→ YOUR GOAL
Transcribe the material in full. Nothing should differ except that the pictures are left out.
= = =
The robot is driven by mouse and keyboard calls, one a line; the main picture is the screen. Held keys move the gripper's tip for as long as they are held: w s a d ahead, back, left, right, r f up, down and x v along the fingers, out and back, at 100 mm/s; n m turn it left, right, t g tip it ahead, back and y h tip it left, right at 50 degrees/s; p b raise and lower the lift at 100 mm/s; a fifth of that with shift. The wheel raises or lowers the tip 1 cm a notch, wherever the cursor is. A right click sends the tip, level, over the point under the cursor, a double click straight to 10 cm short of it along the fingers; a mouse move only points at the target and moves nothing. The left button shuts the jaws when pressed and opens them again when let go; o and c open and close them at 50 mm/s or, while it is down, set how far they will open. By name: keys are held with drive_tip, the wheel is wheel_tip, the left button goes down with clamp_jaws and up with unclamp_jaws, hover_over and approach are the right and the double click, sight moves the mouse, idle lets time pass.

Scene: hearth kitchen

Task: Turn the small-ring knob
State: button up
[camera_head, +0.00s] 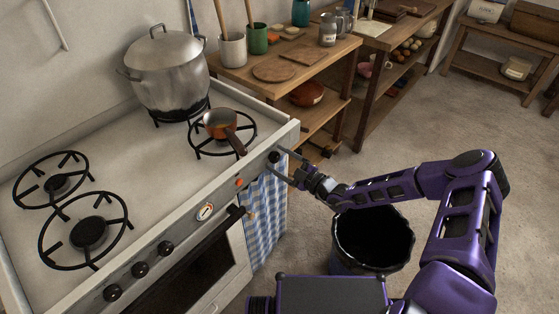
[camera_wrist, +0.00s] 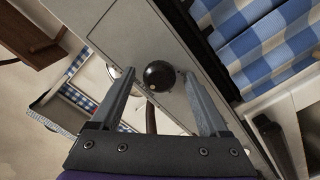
= = =
→ WRITTEN RESPONSE
The robot is driven by mouse and keyboard calls, one a line; the main picture is the screen. Held keys move the gripper's tip for as long as they are held: w s a d ahead, back, left, right, r f up, down and x v along the fingers, out and back, at 100 mm/s; n m turn it left, right, t g tip it ahead, back and y h tip it left, right at 50 degrees/s; p b raise and lower the lift at 100 mm/s; a fifth of that with shift. The wheel raises or lowers the tip 1 cm a notch, wherever the cursor is. A right click sends the tip, level, over the point under the cursor, a double click straight to 10 cm short of it along the fingers; a mouse move only points at the target and moves nothing. The left button shuts the jaws when pressed and opens them again when let go; o and c open and close them at 50 mm/s or, while it is down, set how far they will open. By name: keys are held with drive_tip, the wheel is wheel_tip, the left button goes down with clamp_jaws and up with unclamp_jaws, hover_over and approach are the right and the double click, sight moves the mouse, idle lets time pass.

Scene: hearth kitchen

Task: Turn the small-ring knob
State: button up
[camera_head, +0.00s] 
[camera_wrist, +0.00s] 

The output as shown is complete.